Thank you! After doing that I got:
$$
Q = \frac{m_\text{out} \left[u_L v_V + u_V v_V - 2 u_V v_L + P v_V^2 - P v_L v_V\right]}{v_V - v_L}
$$
I'm not sure about this one. I think I might have missed something.

 

[Chestermiller]

Thank you! After doing that I got:
$$
Q = \frac{m_\text{out} \left[u_L v_V + u_V v_V - 2 u_V v_L + P v_V^2 - P v_L v_V\right]}{v_V - v_L}
$$
I'm not sure about this one. I think I might have missed something.

Try the algebra again. I get $$Q=m_{out}[(u_V+Pv_V)-(u_L+Pv_L)]\frac{v_V}{(v_V-v_l)}$$$$=m_{out}\Delta h_{vap}\frac{v_V}{(v_V-v_L)}$$

There is one more step after this I'll lead you through it once you confirm that you have corrected the algebra and we now match.

 

[DiogoSousa9630]

I just realized that I forgot to include the negative sign before the parentheses - my mistake! Now that I've corrected it, I have the same expression as yours.
I suppose that $\Delta h_{vap}\frac{v_V}{(v_V-v_L)}$ will be equivalent to $\Delta h$?

 

[Chestermiller]

I just realized that I forgot to include the negative sign before the parentheses - my mistake!

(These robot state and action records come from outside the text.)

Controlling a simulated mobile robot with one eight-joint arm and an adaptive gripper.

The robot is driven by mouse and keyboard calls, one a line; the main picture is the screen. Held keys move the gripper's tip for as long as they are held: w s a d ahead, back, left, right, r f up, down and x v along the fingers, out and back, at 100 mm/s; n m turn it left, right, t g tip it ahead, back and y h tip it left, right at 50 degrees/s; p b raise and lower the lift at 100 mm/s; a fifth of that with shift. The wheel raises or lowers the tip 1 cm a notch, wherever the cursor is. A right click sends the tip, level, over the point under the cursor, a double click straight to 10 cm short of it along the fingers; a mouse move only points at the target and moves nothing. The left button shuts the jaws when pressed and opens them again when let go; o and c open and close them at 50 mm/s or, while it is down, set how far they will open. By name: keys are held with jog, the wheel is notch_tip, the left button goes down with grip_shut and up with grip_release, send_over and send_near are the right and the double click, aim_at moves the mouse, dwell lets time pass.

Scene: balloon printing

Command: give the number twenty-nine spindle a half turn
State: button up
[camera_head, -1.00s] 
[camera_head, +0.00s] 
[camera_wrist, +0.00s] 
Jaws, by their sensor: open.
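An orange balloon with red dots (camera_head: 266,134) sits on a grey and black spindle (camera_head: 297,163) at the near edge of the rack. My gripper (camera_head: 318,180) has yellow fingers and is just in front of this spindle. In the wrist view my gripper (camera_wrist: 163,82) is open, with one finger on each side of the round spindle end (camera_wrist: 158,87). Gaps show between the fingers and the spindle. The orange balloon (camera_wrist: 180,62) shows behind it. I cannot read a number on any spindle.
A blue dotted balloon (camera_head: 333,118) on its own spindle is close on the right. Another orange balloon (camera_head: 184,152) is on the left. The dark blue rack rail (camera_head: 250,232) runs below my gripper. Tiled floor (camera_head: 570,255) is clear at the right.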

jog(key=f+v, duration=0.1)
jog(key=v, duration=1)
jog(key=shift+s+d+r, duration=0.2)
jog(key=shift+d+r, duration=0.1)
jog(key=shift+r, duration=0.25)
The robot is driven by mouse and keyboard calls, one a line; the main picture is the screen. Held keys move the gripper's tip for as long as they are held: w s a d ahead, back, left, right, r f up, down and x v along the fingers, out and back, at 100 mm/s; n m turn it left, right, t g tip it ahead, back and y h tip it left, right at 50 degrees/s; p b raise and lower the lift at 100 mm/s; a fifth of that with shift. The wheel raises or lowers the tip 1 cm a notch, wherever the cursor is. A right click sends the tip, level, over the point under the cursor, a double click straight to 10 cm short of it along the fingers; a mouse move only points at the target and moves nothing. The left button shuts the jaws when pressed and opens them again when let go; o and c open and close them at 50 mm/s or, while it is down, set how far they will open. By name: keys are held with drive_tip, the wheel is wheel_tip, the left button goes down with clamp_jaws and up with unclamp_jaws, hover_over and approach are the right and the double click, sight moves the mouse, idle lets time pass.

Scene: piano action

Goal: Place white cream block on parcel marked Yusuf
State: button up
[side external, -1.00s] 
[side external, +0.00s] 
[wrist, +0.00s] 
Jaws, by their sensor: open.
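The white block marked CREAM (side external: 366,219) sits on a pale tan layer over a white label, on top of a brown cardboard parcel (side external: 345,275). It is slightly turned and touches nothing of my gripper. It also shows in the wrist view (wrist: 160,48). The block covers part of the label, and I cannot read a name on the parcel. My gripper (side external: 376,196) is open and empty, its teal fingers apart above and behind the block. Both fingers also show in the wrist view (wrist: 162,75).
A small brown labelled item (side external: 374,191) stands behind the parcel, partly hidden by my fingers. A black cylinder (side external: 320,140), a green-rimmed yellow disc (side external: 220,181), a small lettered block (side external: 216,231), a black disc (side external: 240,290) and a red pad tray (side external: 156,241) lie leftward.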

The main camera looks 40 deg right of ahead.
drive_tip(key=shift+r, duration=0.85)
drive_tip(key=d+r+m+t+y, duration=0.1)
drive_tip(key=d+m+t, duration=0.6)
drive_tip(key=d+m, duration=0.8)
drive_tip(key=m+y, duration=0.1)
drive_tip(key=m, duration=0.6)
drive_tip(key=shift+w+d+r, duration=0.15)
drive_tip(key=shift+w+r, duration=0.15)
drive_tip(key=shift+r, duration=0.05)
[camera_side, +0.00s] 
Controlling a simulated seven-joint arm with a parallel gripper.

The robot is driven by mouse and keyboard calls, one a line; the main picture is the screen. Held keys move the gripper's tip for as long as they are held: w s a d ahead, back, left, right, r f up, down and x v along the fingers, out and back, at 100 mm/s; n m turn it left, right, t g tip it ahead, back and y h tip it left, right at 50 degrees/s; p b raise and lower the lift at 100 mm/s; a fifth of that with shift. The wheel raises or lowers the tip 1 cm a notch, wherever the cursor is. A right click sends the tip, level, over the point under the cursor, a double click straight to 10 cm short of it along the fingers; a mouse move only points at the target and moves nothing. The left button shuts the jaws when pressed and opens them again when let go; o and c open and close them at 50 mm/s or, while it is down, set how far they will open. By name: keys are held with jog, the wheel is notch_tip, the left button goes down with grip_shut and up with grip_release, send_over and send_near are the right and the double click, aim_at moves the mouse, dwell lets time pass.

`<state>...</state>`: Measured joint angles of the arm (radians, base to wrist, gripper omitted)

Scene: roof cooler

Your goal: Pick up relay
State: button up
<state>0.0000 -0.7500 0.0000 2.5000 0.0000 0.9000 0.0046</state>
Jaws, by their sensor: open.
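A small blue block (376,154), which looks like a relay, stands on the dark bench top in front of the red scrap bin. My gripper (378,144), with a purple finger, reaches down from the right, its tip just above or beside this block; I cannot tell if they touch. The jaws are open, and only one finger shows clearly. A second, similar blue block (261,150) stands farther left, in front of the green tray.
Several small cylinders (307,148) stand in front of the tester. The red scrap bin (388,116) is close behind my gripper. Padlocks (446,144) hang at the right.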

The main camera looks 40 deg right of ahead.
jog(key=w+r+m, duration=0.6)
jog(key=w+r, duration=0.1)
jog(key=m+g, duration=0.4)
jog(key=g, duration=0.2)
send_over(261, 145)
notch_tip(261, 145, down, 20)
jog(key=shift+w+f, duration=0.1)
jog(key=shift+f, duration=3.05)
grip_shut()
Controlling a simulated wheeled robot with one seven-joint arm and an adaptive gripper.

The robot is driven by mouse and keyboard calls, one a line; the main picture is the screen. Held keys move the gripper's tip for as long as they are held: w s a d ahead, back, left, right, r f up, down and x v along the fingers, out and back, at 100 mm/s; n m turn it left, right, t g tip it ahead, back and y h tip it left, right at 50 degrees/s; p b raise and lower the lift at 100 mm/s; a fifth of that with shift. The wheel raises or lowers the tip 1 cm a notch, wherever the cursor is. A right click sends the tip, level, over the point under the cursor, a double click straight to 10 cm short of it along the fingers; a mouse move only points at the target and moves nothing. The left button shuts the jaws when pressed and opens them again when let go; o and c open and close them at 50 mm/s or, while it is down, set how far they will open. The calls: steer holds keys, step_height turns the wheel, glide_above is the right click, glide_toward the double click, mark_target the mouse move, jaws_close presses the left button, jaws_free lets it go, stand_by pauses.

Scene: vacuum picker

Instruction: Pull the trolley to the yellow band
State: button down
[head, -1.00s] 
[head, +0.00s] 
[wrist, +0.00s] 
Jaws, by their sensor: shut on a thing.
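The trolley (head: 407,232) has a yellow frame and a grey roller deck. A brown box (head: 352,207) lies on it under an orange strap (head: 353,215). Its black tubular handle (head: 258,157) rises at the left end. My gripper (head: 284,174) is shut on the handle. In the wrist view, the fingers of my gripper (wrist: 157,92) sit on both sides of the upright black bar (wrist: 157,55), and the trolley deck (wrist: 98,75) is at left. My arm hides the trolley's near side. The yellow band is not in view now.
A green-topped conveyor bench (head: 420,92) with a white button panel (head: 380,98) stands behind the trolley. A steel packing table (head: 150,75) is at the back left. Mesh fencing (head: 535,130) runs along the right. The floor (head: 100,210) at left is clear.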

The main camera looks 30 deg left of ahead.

Now that I've corrected it, I have the same expression as yours.
I suppose that $\Delta h_{vap}\frac{v_V}{(v_V-v_L)}$ will be equivalent to $\Delta h$?

No. The thing to do is associate $\frac{v_V}{(v_V-v_L)}$ with $m_{out}$, not with $\Delta h_{vap}$. We will show that $m_{out}\frac{v_V}{(v_V-v_L)}$ is the mass of liquid water in the cooker that evaporates when Q is added.

We know that $m_{out}=m_1-m_2$. Let $m_{L1}$ be the amount of liquid water in the cooker initially and $m_{L2}$ be the amount of liquid water in the cooker finally. We know that $$m_{L1}=m_1(1-x_1)$$ and $$m_{L2}=m_2(1-x_2)$$. Use these equations together with our equations for $x_1$ and $x_2$ to show that $$m_{L1}-m_{L2}=(m_1-m_2)\frac{v_V}{(v_V-v_L)}$$From this, it follows that $$Q=[m_{L1}-m_{L2}]\Delta h_{vap}$$In other words, the amount of liquid water which vaporizes times the heat of vaporization is equal to the heat you have to add.

 

[DiogoSousa9630]

Ah, I finally understand it now. All makes sense. Thank you so much for your guidance.